Is there anything more charming than watching two older people falling in love? Well, perhaps. Like when the romance occurs, as instructed by playwright Charles Mee in his 2001 one-act, FIRST LOVE, in "the world of Magritte."
Add the delightful performances of Michael O'Keefe and Angelina Fiordellisi, as a pair of old-school leftists bonding over common pasts, place it all in that intimate Greenwich Village jewel box, the Cherry Lane Theatre, and you have a sweet, funny and quirky way to pass a bit of time.
Better known for his borderline absurdist frolics and reconstructions of previous texts, FIRST LOVE is rather accessible Mee by comparison. For director Kim Weild's whimsical production, set designer Edward Pierce does indeed present a colorful setting in the surrealist style of René Magritte, accented by a bright green bench in a grassy park, which sits beneath a powder blue sky that contains a shuttered window and a working door. There's a tall tree behind a short blue wall, but somehow its bark begins in front of it.

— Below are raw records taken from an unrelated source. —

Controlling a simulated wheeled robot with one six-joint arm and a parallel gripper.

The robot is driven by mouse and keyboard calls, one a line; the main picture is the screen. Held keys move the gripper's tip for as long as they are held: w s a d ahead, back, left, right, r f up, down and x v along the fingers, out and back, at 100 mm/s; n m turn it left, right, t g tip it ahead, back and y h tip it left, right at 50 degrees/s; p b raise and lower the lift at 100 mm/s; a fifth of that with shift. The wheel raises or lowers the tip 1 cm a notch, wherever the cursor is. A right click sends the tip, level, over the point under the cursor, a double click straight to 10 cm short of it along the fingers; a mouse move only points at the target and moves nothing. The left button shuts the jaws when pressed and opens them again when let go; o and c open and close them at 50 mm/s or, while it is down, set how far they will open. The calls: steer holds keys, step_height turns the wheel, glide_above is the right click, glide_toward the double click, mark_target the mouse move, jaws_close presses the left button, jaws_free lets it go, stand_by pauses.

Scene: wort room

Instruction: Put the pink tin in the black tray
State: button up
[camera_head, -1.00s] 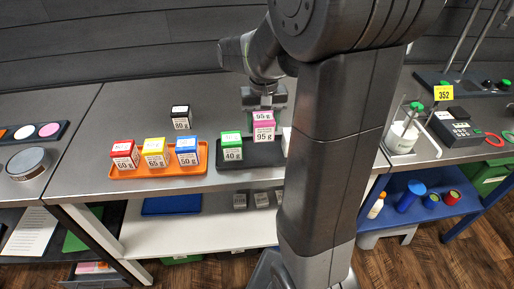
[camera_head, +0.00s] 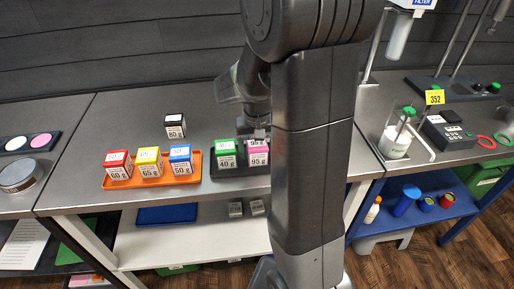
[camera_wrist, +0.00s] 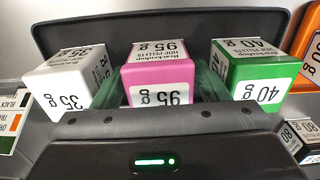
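The pink tin (camera_head: 258,154), marked 95 g, is in the black tray (camera_head: 232,175), level with its neighbours; whether its base touches the floor is hidden. In the wrist view the pink tin (camera_wrist: 160,88) is between a white 35 g tin (camera_wrist: 68,82) and the green 40 g tin (camera_wrist: 250,75), and the tray's dark rim (camera_wrist: 150,22) runs behind them. My gripper (camera_wrist: 160,92) has a green finger against each side of the pink tin. In the head view the green tin (camera_head: 226,156) is at its left; my arm hides the white tin.
An orange tray (camera_head: 112,183) left of the black tray holds red (camera_head: 119,167), yellow (camera_head: 150,163) and blue (camera_head: 181,160) tins. A black 80 g tin (camera_head: 175,126) stands behind it. The neighbouring tins stand close to my fingers.

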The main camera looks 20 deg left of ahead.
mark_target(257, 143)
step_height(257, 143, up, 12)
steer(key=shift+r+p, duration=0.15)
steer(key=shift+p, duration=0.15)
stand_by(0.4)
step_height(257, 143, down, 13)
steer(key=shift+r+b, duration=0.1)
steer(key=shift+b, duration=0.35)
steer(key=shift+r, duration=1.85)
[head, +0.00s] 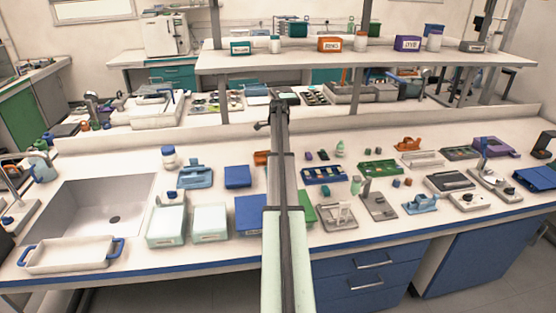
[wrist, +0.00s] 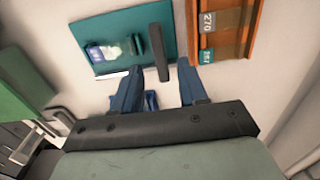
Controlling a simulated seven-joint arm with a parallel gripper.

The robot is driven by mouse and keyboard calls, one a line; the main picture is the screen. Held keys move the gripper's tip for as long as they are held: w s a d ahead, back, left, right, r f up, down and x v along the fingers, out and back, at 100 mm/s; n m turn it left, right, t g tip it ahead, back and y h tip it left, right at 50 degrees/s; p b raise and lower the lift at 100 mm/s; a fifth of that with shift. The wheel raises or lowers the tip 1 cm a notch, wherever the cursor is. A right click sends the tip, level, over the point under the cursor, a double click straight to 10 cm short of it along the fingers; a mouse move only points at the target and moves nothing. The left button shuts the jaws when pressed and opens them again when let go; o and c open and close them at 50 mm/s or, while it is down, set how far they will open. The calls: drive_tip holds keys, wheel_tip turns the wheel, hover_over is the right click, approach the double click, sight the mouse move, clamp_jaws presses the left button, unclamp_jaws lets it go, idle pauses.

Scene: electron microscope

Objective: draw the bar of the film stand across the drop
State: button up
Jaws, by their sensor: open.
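In the wrist view a teal base (wrist: 116,28) lies on a pale surface, and I take it for the film stand. A dark upright bar (wrist: 158,48) stands over its right part. A small patch with white, blue and green on it (wrist: 103,52) lies on the base left of the bar; I cannot tell whether a drop is there. My gripper (wrist: 158,66) is open, its two blue fingers on either side of the bar's lower end in the picture. I cannot tell whether the bar is between them in depth. In the head view my arm hides most of this spot.
An orange tray with number labels (wrist: 222,30) lies close right of the teal base. A green thing (wrist: 20,90) is at the left edge. In the head view, blue boxes (head: 238,177) and a blue rack (head: 323,175) stand on the bench, and a shelf (head: 370,60) crosses behind.

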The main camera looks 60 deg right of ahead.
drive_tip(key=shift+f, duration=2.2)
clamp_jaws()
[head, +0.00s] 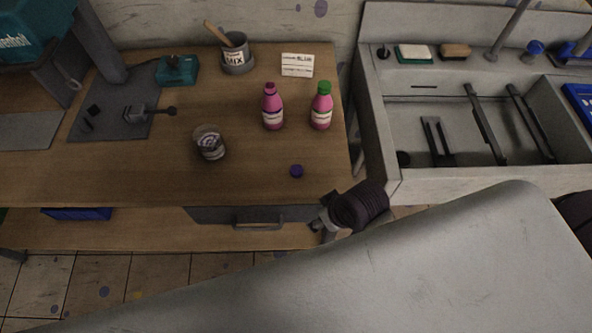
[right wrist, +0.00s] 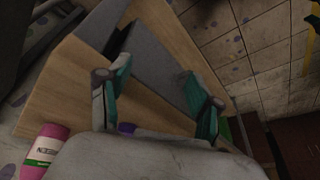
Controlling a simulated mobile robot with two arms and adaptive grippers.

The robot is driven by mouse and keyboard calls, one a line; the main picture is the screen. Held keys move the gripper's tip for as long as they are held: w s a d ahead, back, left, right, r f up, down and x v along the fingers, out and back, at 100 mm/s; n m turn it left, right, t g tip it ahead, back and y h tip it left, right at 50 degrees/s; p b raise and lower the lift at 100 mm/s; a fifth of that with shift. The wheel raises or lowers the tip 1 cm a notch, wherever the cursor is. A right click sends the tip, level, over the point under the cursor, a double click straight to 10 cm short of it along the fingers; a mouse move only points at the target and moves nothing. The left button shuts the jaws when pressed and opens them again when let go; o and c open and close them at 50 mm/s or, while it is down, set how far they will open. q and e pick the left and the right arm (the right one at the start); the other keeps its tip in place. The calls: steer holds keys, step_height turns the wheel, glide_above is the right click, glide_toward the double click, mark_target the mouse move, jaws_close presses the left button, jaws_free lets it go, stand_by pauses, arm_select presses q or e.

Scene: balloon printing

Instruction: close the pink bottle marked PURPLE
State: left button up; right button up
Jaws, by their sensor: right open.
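The pink bottle with the dark purple neck (head: 272,110) stands upright on the wooden table. Its top looks uncapped, but it is small and I cannot be sure. A small purple cap (head: 296,171) lies on the table in front of the bottles; a bit of purple also shows near a finger in the right wrist view (right wrist: 126,127). My right gripper (right wrist: 158,98) is open and empty, its teal fingers spread. In the head view it is partly visible at the table's front right edge. My left gripper is out of view.
A green-capped pink bottle (head: 321,110) stands just right of the other one. A jar (head: 210,144), a MIX pot (head: 236,56) and a card (head: 297,65) are on the table (head: 250,185). A sink (head: 440,110) is to the right. My grey arm covers the foreground.

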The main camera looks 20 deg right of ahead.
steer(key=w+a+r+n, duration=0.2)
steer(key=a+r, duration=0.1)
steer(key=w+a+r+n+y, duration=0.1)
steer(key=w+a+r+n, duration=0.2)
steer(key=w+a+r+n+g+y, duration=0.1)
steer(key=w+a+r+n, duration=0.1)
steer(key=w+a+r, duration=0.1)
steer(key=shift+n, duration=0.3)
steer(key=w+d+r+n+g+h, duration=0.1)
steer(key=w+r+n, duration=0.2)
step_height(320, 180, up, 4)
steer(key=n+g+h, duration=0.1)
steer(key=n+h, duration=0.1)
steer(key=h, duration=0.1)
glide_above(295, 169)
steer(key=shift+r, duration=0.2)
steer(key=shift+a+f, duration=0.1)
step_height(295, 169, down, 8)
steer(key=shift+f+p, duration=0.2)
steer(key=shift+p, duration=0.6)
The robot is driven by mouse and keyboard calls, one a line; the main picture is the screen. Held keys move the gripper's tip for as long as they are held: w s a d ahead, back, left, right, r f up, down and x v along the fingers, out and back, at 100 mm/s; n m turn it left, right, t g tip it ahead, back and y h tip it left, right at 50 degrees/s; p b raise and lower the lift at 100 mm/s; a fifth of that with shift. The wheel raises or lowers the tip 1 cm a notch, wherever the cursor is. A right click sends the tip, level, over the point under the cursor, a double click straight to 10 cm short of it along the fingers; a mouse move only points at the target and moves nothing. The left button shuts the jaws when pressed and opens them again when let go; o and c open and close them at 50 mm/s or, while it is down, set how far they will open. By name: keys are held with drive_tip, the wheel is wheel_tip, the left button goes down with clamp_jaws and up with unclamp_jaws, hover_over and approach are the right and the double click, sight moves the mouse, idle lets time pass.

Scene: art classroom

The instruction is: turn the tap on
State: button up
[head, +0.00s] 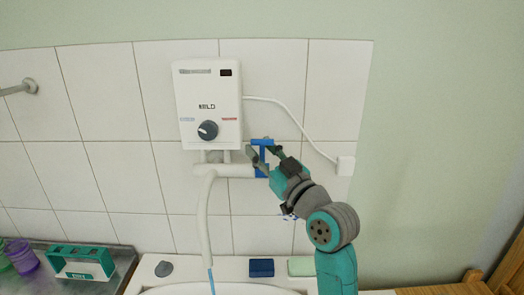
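The tap has a blue handle (262,143), upright on the right end of the white pipe (212,171) beneath the wall water heater (208,85). My gripper (259,149) is at the handle, coming from the right. Its two dark fingers are apart, one on the left and one on the right, and they overlap the handle in the view. I cannot tell whether they touch it. The fingers hide part of the handle. A white hose (203,225) runs down from the pipe. A thin blue strip (211,281) shows at its lower end; I cannot tell whether it is water.
A white basin (215,291) stands below, with a dark blue block (261,267), a pale green block (301,266) and a grey round item (163,268) on its ledge. A teal holder (82,262) and purple cup (22,256) are at left. A white cable runs to a wall socket (345,166).

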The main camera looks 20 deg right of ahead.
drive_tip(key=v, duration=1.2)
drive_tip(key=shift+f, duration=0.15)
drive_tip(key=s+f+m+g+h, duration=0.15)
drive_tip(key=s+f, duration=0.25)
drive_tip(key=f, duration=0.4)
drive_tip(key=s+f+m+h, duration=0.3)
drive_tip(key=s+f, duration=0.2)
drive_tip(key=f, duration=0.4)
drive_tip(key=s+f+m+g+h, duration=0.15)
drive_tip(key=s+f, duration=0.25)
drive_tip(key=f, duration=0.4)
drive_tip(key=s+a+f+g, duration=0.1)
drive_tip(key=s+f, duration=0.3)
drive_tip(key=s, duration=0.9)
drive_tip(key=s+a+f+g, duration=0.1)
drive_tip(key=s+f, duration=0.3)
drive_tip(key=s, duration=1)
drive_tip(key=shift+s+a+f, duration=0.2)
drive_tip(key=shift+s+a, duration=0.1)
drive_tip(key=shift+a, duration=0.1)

O'Keefe's scruffy Harold is taking up the whole bench for his afternoon nap when Fiordellisi's no-nonsense Edith instructs him to move so she may sit. ("Shove up!" are her exact words.)
But she offers him a little nip from her bottle of sherry to show there's no hard feelings and soon they're discussing the heroes of their youth: Fritz Reiner, Abby Hoffmann, Jerry Rubin, Lenny Bruce and Allen Ginsberg among them.
They mourn the fall of Russian communism and the loss of a necessary opposition. ("I never said I loved Stalin but where is the inhibition any more if the bastards know you have nowhere else to turn.")
As per the author's instructions, the setting is both indoors and outdoors, so it's an easy move when they venture to her apartment for an impromptu concert. He sings "For Sentimental Reasons," she sings "Bewitched, Bothered and Bewildered," they duet "September Song" and then things get intimate.
Helping to provide a proper atmosphere is a quiet young woman (Taylor Harvey) who wears designer Theresa Squire's flowing dresses, sometimes sporting a bowler hat, smoking a pipe or balancing herself with a red umbrella while toe dancing.
FIRST LOVE is by no means the deepest play you'll ever encounter, but it's a sweet little abstract delight.